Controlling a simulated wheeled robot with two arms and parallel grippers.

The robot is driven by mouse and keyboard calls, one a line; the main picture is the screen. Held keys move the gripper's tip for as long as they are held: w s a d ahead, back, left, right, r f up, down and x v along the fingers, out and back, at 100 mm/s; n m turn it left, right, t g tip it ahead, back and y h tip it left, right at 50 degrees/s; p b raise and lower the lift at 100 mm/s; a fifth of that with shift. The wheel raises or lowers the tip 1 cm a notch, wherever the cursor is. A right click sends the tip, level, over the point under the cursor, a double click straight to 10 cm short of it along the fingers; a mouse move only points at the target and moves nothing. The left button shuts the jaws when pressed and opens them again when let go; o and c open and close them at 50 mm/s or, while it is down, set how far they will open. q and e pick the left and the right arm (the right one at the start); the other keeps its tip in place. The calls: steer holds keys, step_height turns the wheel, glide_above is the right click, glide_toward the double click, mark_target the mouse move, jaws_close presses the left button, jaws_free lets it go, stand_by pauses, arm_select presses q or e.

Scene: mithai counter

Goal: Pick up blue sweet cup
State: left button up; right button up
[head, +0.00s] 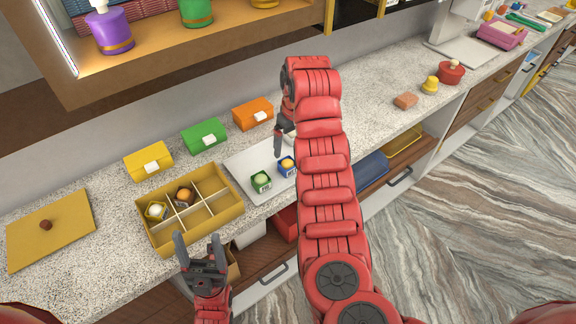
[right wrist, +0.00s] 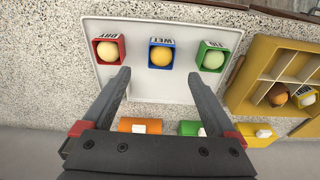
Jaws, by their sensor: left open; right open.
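The blue sweet cup (head: 286,165) holds a yellow ball and stands on a light tray (head: 242,167). In the right wrist view the blue cup (right wrist: 161,54) is between a red cup (right wrist: 108,50) and a green cup (right wrist: 212,57), each with a ball. In the head view the green cup (head: 261,181) shows, while the red cup is hidden by my right arm. My right gripper (right wrist: 159,76) is open and empty, its fingers pointing toward the blue cup, not around it. My left gripper (head: 200,245) is open and empty in front of the yellow divided box.
The yellow divided box (head: 236,207) holds two sweet cups in separate compartments. Yellow (head: 148,161), green (head: 205,136) and orange (head: 253,113) boxes line the back. A mustard board (head: 70,236) lies at left. A shelf (head: 150,50) overhangs the counter.

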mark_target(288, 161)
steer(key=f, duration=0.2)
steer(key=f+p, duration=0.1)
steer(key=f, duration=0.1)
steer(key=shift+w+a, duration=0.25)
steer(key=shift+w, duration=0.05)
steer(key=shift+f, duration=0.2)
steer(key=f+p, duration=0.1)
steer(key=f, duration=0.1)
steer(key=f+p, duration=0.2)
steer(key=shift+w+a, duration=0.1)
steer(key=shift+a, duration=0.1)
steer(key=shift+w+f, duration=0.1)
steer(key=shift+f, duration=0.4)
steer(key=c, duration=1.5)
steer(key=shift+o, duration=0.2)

══════

WHAT TO DO:
Using the material above, return every line exactly as it appears, minus the pictures.

SOLUTION:
Controlling a simulated wheeled robot with two arms and parallel grippers.

The robot is driven by mouse and keyboard calls, one a line; the main picture is the screen. Held keys move the gripper's tip for as long as they are held: w s a d ahead, back, left, right, r f up, down and x v along the fingers, out and back, at 100 mm/s; n m turn it left, right, t g tip it ahead, back and y h tip it left, right at 50 degrees/s; p b raise and lower the lift at 100 mm/s; a fifth of that with shift. The wheel raises or lowers the tip 1 cm a notch, wherever the cursor is. A right click sends the tip, level, over the point under the cursor, a double click straight to 10 cm short of it along the fingers; a mouse move only points at the target and moves nothing. The left button shuts the jaws when pressed and opens them again when let go; o and c open and close them at 50 mm/s or, while it is down, set how far they will open. q and e pick the left and the right arm (the right one at the start); the other keeps its tip in place. The calls: steer holds keys, step_height turns the wheel, glide_above is the right click, glide_toward the double click, mark_target the mouse move, jaws_close presses the left button, jaws_free lets it go, stand_by pauses, arm_select presses q or e.

Scene: mithai counter

Goal: Pick up blue sweet cup
State: left button up; right button up
[head, +0.00s] 
[right wrist, +0.00s] 
Jaws, by their sensor: left open; right open.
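The blue sweet cup (head: 286,165) holds a yellow ball and stands on a light tray (head: 242,167). In the right wrist view the blue cup (right wrist: 161,54) is between a red cup (right wrist: 108,50) and a green cup (right wrist: 212,57), each with a ball. In the head view the green cup (head: 261,181) shows, while the red cup is hidden by my right arm. My right gripper (right wrist: 159,76) is open and empty, its fingers pointing toward the blue cup, not around it. My left gripper (head: 200,245) is open and empty in front of the yellow divided box.
The yellow divided box (head: 236,207) holds two sweet cups in separate compartments. Yellow (head: 148,161), green (head: 205,136) and orange (head: 253,113) boxes line the back. A mustard board (head: 70,236) lies at left. A shelf (head: 150,50) overhangs the counter.

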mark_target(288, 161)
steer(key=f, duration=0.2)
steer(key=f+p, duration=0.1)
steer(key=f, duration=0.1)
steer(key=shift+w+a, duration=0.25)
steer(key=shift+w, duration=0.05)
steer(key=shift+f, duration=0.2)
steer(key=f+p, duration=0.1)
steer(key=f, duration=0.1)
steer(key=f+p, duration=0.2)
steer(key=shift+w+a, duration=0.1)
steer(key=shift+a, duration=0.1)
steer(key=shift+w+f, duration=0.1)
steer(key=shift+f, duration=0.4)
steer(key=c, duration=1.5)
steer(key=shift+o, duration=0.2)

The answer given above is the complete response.